La "Bay South Garden" de Singapour : véritable matérialisation du concept de biomimétisme, les arbres d'acier et de béton s'inspirent du vivant pour en tirer des solutions et innovations énergétiques au service de la ville.

Comment la façon dont la nature nous inspire, en termes d’innovation ou de beauté, peut-elle contribuer à rendre le futur désirable ?

T. C. – Il faut se garder d’une approche romantique selon laquelle tout ce qui est naturel serait forcément bon, car cela nuirait à notre esprit critique. Qu’on songe au poison du serpent corail ou au lion qui dévore la gazelle encore vivante !

Définir la désirabilité n’est pas simple. Nous peinons à abandonner les anciens schémas et les « réponses destructives » des XIXe et XXe siècles qui, bien qu’imaginées avec les meilleures intentions n’en constituent pas moins les problèmes du XXIe. Nous devons modifier fondamentalement notre évaluation de la performance, en expérimentant de nouvelles méthodes tenant mieux compte de notre inscription dans la « toile de vie ».

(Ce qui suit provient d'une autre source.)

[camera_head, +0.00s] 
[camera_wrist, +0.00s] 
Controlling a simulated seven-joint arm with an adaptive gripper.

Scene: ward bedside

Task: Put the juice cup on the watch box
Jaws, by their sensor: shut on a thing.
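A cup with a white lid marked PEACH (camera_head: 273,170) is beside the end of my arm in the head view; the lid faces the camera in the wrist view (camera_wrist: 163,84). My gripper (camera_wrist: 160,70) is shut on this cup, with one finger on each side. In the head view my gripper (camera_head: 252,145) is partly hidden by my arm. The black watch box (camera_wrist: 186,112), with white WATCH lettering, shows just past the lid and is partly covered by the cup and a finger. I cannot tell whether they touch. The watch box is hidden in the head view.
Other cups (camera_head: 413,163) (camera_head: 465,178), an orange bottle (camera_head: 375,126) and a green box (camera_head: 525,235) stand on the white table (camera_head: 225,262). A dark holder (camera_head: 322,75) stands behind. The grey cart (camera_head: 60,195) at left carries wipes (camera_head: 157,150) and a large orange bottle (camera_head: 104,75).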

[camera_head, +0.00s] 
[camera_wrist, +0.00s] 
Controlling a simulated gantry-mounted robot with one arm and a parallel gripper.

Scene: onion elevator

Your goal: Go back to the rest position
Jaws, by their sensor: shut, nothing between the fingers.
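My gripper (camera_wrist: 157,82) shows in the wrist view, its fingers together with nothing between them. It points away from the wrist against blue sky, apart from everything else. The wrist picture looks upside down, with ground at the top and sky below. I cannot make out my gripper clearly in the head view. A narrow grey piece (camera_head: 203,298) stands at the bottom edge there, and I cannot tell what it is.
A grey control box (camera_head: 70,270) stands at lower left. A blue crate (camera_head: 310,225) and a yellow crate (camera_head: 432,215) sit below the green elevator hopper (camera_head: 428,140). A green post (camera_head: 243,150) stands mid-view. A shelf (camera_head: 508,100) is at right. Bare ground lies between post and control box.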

En tout cas, en proposant des solutions synonymes de sobriété intelligente, joyeuse et créatrice de valeur, le biomimétisme permet de sensibiliser des milieux qui le sont encore peu. Faire réapparaître une culture du vivant permet de nous reconnecter à notre envie de comprendre et de nous émerveiller.

 

 

Bio de Tarik Chekchak

Ingénieur écologue, Tarik Chekchak est directeur Biomimétisme à l’Institut des futurs souhaitables. 
Il développe l’approche du biomimétisme en France depuis dix ans et l’enseigne au sein de l’Institut, de grandes écoles, de collectivités et d’entreprises. 
Il est membre fondateur du Centre européen d’excellence en biomimétisme (Ceebios).